Développement d’une plateforme de dommages multipéril
(1) Léa Boittin - Département R&D Modélisation, CCR
(2) Gilles Kieffer - FoxPlan
(3) Frédéric Drapeau - Département Data Science, Actuariat et Provisionnement, CCR
(4) Jean-Philippe Naulin - Département R&D Modélisation, CCR
(5) Damien Dronsart - Direction des Systèmes d’Information, CCR
(6) David Moncoulon - Département R&D Modélisation, CCR
INTRODUCTION
Pour estimer son exposition aux catastrophes naturelles, CCR a besoin de calculer les coûts occasionnés sur son portefeuille par plusieurs types de catastrophes. CCR a choisi de constituer au fil du temps son propre modèle de dommages, lui permettant ainsi de maîtriser l’ensemble des chaînes d’estimation des pertes consécutives à un événement et par là même de disposer d’un outil parfaitement adapté aux périls couverts par le régime Cat Nat en France.
Comme dans la plupart des modèles Cat commerciaux, le calcul des pertes assurantielles repose sur trois modules :
- un module d’aléa, dans lequel l’occurrence, la localisation et l’intensité du phénomène sont modélisées par des approches physiques (hydrologiques, sismologiques, etc.) ;
- un module de vulnérabilité, dans lequel on caractérise les risques (ou biens assurés) potentiellement exposés à l’aléa. Il s’agit de connaître la localisation des risques, leur type (résidentiel, professionnel, agricole), leur nature (maison, immeuble, appartement, etc.), leur usage (propriétaire occupant, propriétaire non-occupant, locataire, etc.) et leur valeur assurée ;
- un module de calcul des dommages, dans lequel on croise l’aléa aux données de vulnérabilité pour calculer le montant des pertes. Que l’on s’intéresse à un unique événement réel, ou à un événement issu d’un catalogue probabiliste, la méthode de calcul est la même. Classiquement, la méthode repose sur des courbes d’endommagement, choisies en fonction des caractéristiques des bâtiments exposés, qui font le lien entre l’intensité du phénomène physique et un taux d’endommagement. Les modèles CCR ont également la particularité d’utiliser des courbes de probabilité de survenance d’un sinistre et d’une reconnaissance de l’état de catastrophe naturelle.

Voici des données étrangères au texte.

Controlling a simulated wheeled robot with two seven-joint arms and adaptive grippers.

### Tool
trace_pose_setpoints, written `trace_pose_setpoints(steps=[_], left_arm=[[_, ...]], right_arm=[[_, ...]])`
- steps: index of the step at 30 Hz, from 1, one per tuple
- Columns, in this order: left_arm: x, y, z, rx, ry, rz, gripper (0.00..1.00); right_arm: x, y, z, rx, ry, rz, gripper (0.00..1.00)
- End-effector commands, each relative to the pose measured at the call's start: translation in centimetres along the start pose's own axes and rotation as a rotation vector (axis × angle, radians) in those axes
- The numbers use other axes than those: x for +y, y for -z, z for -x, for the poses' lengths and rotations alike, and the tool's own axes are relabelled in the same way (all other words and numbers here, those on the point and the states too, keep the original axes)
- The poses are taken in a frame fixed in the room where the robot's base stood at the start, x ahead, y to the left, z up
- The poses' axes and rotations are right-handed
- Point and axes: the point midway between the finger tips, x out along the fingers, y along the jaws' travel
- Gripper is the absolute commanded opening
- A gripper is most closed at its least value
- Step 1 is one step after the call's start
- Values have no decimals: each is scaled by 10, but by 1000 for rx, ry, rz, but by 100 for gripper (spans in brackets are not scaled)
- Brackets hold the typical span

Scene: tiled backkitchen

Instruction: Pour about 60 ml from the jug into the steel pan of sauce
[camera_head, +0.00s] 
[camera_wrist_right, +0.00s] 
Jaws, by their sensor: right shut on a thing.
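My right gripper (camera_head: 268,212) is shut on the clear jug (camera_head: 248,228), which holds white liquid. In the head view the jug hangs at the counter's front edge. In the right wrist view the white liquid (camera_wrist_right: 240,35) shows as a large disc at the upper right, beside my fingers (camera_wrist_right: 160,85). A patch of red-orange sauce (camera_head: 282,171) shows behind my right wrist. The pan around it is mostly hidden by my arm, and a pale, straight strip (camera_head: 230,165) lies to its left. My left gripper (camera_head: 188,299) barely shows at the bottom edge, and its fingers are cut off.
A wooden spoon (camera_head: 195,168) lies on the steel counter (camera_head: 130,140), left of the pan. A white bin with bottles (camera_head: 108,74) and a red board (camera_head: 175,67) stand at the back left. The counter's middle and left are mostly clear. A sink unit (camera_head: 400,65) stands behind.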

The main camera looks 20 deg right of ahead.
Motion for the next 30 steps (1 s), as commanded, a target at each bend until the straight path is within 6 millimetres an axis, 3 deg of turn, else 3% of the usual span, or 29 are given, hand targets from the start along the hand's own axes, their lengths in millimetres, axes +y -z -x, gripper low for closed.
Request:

En 2022, CCR a fait le choix de réécrire sa solution de calcul des dommages afin de disposer d’une plateforme plus performante, qui anticipe l’intégration de périls futurs et la prise en compte de périls conjoints. Ce nouveau code est en cours d’écriture dans le langage Matlab. La plateforme multipéril porte uniquement sur le troisième module, à savoir le calcul de dommages. À l’heure actuelle, elle concerne les périls inondation, sécheresse, séisme et submersion marine. À terme, elle intégrera de nouvelles fonctionnalités à savoir les dommages automobiles, les pertes d’exploitation, les pertes de récoltes agricoles.
MÉTHODOLOGIE
Un noyau de calcul robuste
Afin de proposer une plateforme la plus robuste possible, il est préférable de séparer au maximum les phases de lecture des données (par exemple données de portefeuille et d’aléa), de calcul des dommages proprement dit, et d’écriture des résultats. Le post-traitement des résultats est également séparé. L’idée est donc de disposer, pour chaque péril, d’une fonction de calcul des coûts qui associe un taux d’endommagement et une probabilité de sinistre à chaque risque. Ceux-ci sont définis par leur localisation, leur type, leur nature, leur usage et leurs valeurs assurées. Le travail de constitution d’un portefeuille dans lequel chaque risque est renseigné est réalisé en amont et n’est pas intégré au noyau de calcul. Par exemple, c’est en amont que l’on définit les coordonnées des risques dont on ne connait pas l’adresse exacte mais seulement la commune. De la même manière, c’est en amont que l’on associe à chaque risque une ou plusieurs valeurs représentant l’aléa. Ainsi, le noyau de calcul s’occupe uniquement du calcul du taux de destruction et de la probabilité de sinistre, indépendamment de la façon dont le portefeuille a été constitué.
Figure 1 – Principe de fonctionnement de la plateforme de dommages multipéril
Figure 2 – Possibilités de passage à l’échelle de la plateforme
Une industrialisation au service de la portabilité et de la mise à l’échelle
La portabilité du modèle s’inscrit dans un projet plus vaste d’industrialisation des activités de modélisation de CCR. La portabilité est essentielle pour faire tourner un modèle aussi bien en interne sur une machine puissante, sur un cluster sur site ou sur un cluster disponible dans le cloud. Cette dernière option offre des capacités de calcul infinies avec des fournisseurs de plateforme qui développent de façon standard une offre de calcul intensif HPC (High-performance computing) de très bonne facture. Cependant, avoir un modèle portable requiert un certain nombre de conditions préalables :
1) Avoir un code qui fonctionne sur des plateformes Linux car Linux est le standard de fait pour le calcul scientifique.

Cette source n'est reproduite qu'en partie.